Problem details – Extract the lines that carry the string "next" from the listing.

---+---

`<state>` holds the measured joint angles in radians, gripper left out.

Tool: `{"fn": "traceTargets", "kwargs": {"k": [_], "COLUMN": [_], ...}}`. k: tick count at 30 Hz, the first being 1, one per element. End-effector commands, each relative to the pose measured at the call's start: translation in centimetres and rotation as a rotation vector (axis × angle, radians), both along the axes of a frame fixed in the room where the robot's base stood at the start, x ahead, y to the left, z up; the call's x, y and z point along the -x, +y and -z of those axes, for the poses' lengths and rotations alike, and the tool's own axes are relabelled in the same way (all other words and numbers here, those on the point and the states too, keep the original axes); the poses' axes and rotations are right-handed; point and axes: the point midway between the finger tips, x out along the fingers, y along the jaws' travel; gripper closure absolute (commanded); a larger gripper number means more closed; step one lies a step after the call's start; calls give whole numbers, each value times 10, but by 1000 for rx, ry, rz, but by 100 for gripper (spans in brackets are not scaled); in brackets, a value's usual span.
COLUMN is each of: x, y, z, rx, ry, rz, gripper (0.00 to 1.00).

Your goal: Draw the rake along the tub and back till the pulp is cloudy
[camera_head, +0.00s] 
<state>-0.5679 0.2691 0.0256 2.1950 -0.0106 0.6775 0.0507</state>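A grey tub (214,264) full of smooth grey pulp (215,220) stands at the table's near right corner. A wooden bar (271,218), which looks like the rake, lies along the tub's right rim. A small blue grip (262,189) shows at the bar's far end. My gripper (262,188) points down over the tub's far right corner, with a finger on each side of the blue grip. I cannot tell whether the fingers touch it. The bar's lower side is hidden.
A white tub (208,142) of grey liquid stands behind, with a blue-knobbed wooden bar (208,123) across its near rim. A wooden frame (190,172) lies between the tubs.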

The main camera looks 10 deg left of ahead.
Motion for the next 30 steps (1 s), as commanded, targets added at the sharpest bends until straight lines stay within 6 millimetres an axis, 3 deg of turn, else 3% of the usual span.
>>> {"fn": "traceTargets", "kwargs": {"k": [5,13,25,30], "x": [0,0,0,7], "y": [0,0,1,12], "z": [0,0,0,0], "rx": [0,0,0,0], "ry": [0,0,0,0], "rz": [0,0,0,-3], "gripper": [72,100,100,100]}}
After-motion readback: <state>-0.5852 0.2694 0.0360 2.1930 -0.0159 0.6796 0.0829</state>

---+---

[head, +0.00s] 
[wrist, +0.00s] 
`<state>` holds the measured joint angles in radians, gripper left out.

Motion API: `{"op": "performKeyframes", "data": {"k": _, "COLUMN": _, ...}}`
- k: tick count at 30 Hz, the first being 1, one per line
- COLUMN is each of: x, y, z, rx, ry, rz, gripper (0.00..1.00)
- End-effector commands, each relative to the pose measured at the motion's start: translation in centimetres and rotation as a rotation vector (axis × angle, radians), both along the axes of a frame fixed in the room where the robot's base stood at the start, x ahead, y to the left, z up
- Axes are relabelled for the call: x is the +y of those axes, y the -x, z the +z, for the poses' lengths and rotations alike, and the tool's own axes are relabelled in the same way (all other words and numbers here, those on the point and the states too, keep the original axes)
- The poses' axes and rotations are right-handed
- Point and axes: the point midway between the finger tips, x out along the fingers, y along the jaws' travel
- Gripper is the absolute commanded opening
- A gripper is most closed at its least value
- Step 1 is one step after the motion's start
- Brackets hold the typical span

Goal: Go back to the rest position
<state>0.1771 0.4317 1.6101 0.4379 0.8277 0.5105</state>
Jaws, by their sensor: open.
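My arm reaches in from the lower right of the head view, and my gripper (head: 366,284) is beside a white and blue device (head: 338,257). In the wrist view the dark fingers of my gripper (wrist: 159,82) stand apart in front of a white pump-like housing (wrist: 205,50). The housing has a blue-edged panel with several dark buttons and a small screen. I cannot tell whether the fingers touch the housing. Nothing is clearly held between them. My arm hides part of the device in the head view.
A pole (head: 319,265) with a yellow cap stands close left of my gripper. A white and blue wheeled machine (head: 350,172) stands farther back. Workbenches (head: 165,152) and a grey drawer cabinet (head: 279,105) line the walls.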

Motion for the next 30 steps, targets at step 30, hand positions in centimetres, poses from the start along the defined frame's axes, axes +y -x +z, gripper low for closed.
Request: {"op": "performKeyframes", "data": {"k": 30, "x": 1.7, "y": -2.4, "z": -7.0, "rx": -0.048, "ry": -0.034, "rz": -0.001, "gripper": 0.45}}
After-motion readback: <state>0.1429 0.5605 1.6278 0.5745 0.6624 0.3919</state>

---+---

Result below –
Motion for the next 30 steps (1 s), as commanded, targets added at the sharpest bends until straight lines stay within 6 millimetres an axis, 3 deg of turn, else 3% of the usual span.
Motion for the next 30 steps, targets at step 30, hand positions in centimetres, poses from the start along the defined frame's axes, axes +y -x +z, gripper low for closed.

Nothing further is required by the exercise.